Speaking at the AGM, IndustriALL energy director, Diana Junquera Curiel, said:
“In September, I personally went to Nigeria and I saw these violations for myself. For your information, we have raised these violations with the International Labour Organiziation, the UN Global Compact and the United Nations Human Rights Council.”
Last year, Shell made a commitment with three other oil companies to create a common framework for monitoring labour rights in their supply chains. However, the scheme is not transparent and excludes trade union participation.
“If Shell really wants to improve labour rights in its global supply chain, why does Shell refuse to work together with IndustriALL Global Union to address these issues?” asked Diana Junquera Curiel at the meeting.

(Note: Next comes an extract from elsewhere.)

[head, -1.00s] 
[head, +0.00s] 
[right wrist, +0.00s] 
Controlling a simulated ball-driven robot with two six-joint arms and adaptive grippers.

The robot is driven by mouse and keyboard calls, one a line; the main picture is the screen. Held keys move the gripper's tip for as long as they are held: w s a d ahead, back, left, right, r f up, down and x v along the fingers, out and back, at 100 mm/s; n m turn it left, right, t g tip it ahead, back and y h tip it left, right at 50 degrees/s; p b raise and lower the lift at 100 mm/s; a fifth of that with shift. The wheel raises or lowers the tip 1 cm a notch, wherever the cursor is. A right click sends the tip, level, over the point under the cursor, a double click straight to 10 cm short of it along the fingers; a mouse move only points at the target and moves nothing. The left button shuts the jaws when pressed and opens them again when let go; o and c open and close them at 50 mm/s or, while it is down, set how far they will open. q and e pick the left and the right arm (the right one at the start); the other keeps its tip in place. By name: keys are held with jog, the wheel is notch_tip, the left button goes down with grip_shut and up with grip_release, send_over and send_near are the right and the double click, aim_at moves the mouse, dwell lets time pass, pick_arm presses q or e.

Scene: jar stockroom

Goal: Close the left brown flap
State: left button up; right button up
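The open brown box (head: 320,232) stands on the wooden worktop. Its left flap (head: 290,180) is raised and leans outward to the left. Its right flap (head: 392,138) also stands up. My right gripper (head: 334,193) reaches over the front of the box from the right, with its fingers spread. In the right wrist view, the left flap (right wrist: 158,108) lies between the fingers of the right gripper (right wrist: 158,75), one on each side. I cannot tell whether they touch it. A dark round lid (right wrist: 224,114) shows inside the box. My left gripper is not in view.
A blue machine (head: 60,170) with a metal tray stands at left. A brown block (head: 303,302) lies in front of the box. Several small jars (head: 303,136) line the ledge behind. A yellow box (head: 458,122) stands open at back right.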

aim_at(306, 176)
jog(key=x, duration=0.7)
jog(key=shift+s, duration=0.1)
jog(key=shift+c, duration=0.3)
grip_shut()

“Shell says it only works with local unions, but problems in Shell’s global supply chain need global dialogue to find global solutions. Other multinational energy companies, such as Total and Eni, work with IndustriALL to improve workers’ rights in their supply chains, why can’t Shell do the same?”

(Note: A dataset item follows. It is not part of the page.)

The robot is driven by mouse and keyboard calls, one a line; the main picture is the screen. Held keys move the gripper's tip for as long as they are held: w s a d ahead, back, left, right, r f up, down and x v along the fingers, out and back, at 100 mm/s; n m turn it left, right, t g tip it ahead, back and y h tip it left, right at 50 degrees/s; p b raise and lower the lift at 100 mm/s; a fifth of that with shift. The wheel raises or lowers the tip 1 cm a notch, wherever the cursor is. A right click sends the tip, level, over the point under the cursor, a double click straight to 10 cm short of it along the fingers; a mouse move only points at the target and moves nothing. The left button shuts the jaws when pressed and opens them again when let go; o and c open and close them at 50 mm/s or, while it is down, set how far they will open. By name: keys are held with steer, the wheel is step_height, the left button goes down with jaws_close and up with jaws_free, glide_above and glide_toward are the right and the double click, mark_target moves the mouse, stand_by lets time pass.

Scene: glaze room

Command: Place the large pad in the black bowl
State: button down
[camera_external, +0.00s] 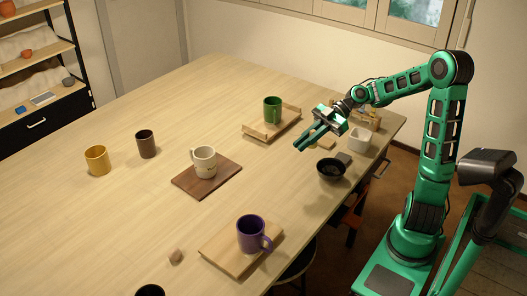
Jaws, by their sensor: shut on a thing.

Afolabi Olawale Olufemi, general secretary of NUPENG, which represents contract workers in the Nigerian oil and gas industry, called on Shell CEO, Ben van Beurden, to commission an independent study into the impact of Shell outsourcing in Nigeria:
“Workers have been on the same wage since 2014. We signed a new collective bargaining agreement with Shell contractors last year but it has never been implemented. Oil and gas workers are toiling hard in Nigeria. The dividends you are earning are tainted by the tears of Nigerian workers.”
Shell’s CEO agreed to look into the matter but said that Shell does not have control over how suppliers pay or negotiate with workers. However, Van Beurden admitted that Shell contractors should honour Shell’s supplier principles. These include “compliance with all applicable laws and regulations on freedom of association and collective bargaining.”
NUPENG general secretary, Afolabe Olufemi, and president Williams Akporeha, raise their problems directly with the Shell CEO, Ben van Beurden after the AGM.
Joosje de Lang from IndustriALL’s Dutch affiliate, FNV, also made an appeal to the Shell Board on behalf of Shell members in the Netherlands. She called on Shell to apply the same international standards of workers’ rights enjoyed by workers in the Netherlands to all Shell workers around the world.
“It is clear that Shell contractors in Nigeria are breaking Shell supplier principles. We urge Shell to take action to ensure contractor companies adhere to fundamental labour rights, as in accordance with its own standards,” said IndustriALL assistant general secretary Kemal Özkan. “We are, as ever, open to dialogue with Shell to help resolve these issues.”